··· The data ···

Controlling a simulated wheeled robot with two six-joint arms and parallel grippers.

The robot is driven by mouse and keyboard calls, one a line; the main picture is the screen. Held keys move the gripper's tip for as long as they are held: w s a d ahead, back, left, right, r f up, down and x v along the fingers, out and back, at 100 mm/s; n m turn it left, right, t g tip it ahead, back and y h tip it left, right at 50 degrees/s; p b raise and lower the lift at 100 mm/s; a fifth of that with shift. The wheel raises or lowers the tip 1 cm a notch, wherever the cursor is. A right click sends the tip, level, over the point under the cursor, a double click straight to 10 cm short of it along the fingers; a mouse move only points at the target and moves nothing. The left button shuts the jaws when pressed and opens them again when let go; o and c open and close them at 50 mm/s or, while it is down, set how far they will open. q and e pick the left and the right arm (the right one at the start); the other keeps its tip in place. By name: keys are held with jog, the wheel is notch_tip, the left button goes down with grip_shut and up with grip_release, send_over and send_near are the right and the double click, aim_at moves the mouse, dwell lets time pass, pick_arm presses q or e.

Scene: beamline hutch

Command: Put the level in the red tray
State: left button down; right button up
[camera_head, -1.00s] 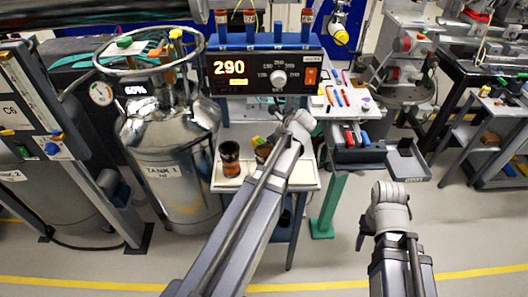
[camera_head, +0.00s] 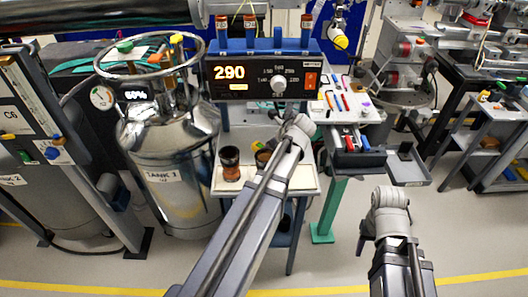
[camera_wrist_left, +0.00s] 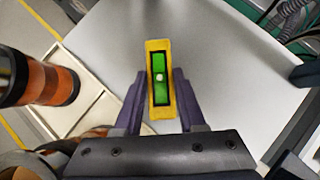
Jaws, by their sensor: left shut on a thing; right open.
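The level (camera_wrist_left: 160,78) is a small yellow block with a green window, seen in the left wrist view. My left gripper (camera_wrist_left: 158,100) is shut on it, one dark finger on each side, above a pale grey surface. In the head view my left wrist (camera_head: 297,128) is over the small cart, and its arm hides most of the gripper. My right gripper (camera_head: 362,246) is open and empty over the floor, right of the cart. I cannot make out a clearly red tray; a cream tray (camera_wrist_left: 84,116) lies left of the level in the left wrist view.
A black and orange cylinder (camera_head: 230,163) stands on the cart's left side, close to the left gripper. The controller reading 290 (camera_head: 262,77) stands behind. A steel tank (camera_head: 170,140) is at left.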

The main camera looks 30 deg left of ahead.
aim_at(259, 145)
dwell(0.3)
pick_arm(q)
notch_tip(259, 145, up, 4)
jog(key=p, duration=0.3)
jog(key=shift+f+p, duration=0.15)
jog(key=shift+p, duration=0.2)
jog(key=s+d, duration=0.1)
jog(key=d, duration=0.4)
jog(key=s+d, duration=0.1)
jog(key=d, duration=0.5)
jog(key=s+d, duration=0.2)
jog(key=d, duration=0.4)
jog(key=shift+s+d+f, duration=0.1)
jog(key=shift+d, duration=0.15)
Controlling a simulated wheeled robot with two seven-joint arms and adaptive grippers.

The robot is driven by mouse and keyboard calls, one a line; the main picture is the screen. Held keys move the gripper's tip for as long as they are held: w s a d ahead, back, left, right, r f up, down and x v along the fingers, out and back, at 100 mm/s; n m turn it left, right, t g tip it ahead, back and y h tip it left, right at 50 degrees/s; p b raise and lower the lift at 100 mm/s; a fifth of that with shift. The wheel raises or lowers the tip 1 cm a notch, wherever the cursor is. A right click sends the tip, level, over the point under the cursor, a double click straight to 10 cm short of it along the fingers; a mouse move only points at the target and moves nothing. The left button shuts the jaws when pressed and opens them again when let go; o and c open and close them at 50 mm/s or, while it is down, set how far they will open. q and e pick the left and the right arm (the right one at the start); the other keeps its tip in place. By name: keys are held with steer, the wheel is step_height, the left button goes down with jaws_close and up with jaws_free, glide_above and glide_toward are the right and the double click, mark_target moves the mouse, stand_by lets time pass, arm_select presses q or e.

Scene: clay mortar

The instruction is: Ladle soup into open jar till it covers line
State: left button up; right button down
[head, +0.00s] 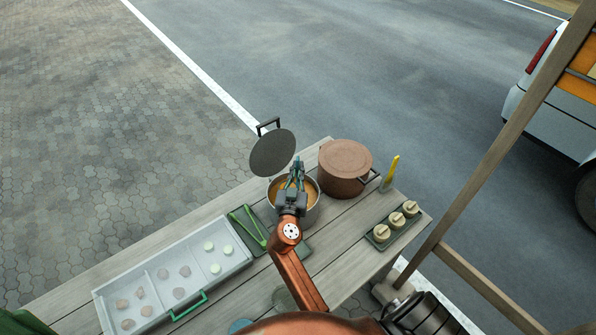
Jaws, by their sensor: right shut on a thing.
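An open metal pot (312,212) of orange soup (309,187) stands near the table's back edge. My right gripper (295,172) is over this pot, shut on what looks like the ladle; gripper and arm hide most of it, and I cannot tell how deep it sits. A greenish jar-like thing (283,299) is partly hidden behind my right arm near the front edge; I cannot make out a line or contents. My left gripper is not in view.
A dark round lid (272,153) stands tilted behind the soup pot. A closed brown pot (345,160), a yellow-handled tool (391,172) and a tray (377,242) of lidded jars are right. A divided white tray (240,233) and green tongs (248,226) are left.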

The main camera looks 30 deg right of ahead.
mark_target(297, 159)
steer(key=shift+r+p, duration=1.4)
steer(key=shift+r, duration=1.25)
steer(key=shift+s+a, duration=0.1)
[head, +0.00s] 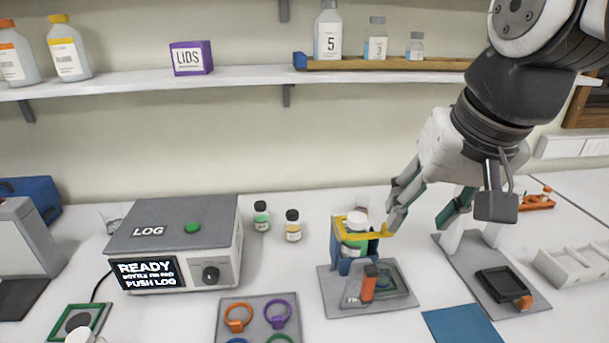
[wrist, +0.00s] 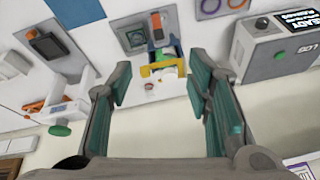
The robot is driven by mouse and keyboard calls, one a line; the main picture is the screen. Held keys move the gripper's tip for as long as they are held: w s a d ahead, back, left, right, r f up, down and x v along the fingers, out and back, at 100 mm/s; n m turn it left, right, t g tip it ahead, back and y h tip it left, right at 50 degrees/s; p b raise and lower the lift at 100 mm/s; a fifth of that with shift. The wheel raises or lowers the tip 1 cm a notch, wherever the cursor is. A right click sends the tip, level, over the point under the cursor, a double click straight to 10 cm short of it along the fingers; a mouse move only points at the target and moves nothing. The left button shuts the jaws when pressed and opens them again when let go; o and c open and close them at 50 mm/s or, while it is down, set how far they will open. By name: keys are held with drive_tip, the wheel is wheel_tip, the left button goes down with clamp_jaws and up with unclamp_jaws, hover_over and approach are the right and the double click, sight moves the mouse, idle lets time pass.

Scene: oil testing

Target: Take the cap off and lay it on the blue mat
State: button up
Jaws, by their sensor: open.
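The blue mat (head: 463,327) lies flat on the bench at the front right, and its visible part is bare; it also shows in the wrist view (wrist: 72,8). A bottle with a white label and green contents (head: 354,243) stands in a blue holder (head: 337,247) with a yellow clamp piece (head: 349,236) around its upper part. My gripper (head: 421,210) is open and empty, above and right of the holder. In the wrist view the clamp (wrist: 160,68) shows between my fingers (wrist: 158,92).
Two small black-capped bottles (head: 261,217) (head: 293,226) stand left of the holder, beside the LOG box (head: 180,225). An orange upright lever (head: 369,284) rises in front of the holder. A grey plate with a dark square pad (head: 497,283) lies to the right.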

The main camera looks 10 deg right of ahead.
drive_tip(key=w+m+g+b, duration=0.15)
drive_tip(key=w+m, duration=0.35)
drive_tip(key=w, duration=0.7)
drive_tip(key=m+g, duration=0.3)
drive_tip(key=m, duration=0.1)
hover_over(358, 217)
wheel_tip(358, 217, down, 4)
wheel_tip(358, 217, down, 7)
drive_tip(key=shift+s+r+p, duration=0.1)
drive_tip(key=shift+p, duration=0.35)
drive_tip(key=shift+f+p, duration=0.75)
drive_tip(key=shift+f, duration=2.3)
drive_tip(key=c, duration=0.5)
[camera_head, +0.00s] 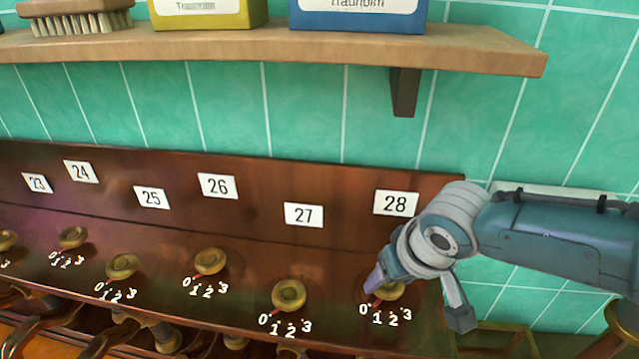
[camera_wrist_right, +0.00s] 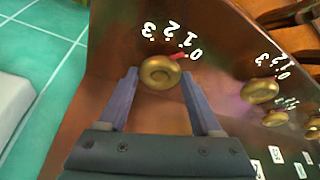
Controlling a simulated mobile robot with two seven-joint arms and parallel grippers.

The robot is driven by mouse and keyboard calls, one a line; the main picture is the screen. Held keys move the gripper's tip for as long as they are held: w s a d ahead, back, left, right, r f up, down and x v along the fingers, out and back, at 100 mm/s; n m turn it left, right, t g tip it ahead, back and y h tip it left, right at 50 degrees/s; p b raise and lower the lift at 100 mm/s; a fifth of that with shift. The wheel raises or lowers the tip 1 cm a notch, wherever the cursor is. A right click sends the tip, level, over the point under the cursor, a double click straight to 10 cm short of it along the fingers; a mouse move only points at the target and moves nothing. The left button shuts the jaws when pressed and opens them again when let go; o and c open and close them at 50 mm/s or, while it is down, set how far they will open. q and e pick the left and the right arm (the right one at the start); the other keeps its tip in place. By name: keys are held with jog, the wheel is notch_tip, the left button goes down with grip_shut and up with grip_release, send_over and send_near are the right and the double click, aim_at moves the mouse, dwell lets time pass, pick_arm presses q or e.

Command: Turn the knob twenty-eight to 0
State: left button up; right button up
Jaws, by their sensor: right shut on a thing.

···

Description of the task: Everything from the line that contains "The main camera looks 30 deg right of ahead." down to the line that contains "State: button up" should be written out exactly, end lines too, minus the pictures.

Solution to this task:
The main camera looks 30 deg right of ahead.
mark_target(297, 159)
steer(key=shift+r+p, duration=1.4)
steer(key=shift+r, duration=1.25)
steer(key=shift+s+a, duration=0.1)
[head, +0.00s] 
[wrist, +0.00s] 
The robot is driven by mouse and keyboard calls, one a line; the main picture is the screen. Held keys move the gripper's tip for as long as they are held: w s a d ahead, back, left, right, r f up, down and x v along the fingers, out and back, at 100 mm/s; n m turn it left, right, t g tip it ahead, back and y h tip it left, right at 50 degrees/s; p b raise and lower the lift at 100 mm/s; a fifth of that with shift. The wheel raises or lowers the tip 1 cm a notch, wherever the cursor is. A right click sends the tip, level, over the point under the cursor, a double click straight to 10 cm short of it along the fingers; a mouse move only points at the target and moves nothing. The left button shuts the jaws when pressed and opens them again when let go; o and c open and close them at 50 mm/s or, while it is down, set how far they will open. By name: keys are held with drive_tip, the wheel is wheel_tip, the left button goes down with clamp_jaws and up with unclamp_jaws, hover_over and approach are the right and the double click, sight moves the mouse, idle lets time pass.

Scene: oil testing

Target: Take the cap off and lay it on the blue mat
State: button up

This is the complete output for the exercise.